### REQUIREMENTS
Quote every line as given.

### GIVEN ENTRIES
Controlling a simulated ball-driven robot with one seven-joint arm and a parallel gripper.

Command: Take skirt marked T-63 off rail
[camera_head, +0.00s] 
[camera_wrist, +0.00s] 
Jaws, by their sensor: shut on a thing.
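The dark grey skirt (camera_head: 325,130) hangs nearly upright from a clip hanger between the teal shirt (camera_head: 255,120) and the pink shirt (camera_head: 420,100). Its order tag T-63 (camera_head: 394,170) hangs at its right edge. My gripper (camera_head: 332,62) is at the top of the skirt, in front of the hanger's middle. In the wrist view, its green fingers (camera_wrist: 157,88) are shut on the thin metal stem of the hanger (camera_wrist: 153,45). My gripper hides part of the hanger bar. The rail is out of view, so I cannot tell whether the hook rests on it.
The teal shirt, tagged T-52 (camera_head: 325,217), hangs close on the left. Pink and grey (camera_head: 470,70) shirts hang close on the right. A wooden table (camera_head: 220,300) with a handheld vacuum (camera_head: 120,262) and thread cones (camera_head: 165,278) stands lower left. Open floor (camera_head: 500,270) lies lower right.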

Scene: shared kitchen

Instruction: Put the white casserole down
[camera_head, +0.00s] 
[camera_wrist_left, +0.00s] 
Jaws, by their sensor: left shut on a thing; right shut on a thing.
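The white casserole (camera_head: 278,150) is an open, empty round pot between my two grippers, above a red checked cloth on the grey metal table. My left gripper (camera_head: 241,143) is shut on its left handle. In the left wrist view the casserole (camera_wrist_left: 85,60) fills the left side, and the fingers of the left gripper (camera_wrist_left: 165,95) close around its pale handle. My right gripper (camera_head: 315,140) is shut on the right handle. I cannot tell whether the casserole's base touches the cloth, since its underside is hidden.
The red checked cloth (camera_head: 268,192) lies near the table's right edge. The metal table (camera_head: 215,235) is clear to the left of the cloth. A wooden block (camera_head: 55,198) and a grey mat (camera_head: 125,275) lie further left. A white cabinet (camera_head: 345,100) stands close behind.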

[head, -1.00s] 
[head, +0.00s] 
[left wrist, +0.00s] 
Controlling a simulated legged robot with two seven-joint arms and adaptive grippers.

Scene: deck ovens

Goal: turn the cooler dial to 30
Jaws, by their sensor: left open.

### REPLY TO THE TASK
Controlling a simulated ball-driven robot with one seven-joint arm and a parallel gripper.

Command: Take skirt marked T-63 off rail
[camera_head, +0.00s] 
[camera_wrist, +0.00s] 
Jaws, by their sensor: shut on a thing.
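The dark grey skirt (camera_head: 325,130) hangs nearly upright from a clip hanger between the teal shirt (camera_head: 255,120) and the pink shirt (camera_head: 420,100). Its order tag T-63 (camera_head: 394,170) hangs at its right edge. My gripper (camera_head: 332,62) is at the top of the skirt, in front of the hanger's middle. In the wrist view, its green fingers (camera_wrist: 157,88) are shut on the thin metal stem of the hanger (camera_wrist: 153,45). My gripper hides part of the hanger bar. The rail is out of view, so I cannot tell whether the hook rests on it.
The teal shirt, tagged T-52 (camera_head: 325,217), hangs close on the left. Pink and grey (camera_head: 470,70) shirts hang close on the right. A wooden table (camera_head: 220,300) with a handheld vacuum (camera_head: 120,262) and thread cones (camera_head: 165,278) stands lower left. Open floor (camera_head: 500,270) lies lower right.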

Scene: shared kitchen

Instruction: Put the white casserole down
[camera_head, +0.00s] 
[camera_wrist_left, +0.00s] 
Jaws, by their sensor: left shut on a thing; right shut on a thing.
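The white casserole (camera_head: 278,150) is an open, empty round pot between my two grippers, above a red checked cloth on the grey metal table. My left gripper (camera_head: 241,143) is shut on its left handle. In the left wrist view the casserole (camera_wrist_left: 85,60) fills the left side, and the fingers of the left gripper (camera_wrist_left: 165,95) close around its pale handle. My right gripper (camera_head: 315,140) is shut on the right handle. I cannot tell whether the casserole's base touches the cloth, since its underside is hidden.
The red checked cloth (camera_head: 268,192) lies near the table's right edge. The metal table (camera_head: 215,235) is clear to the left of the cloth. A wooden block (camera_head: 55,198) and a grey mat (camera_head: 125,275) lie further left. A white cabinet (camera_head: 345,100) stands close behind.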

[head, -1.00s] 
[head, +0.00s] 
[left wrist, +0.00s] 
Controlling a simulated legged robot with two seven-joint arms and adaptive grippers.

Scene: deck ovens

Goal: turn the cooler dial to 30
Jaws, by their sensor: left open.

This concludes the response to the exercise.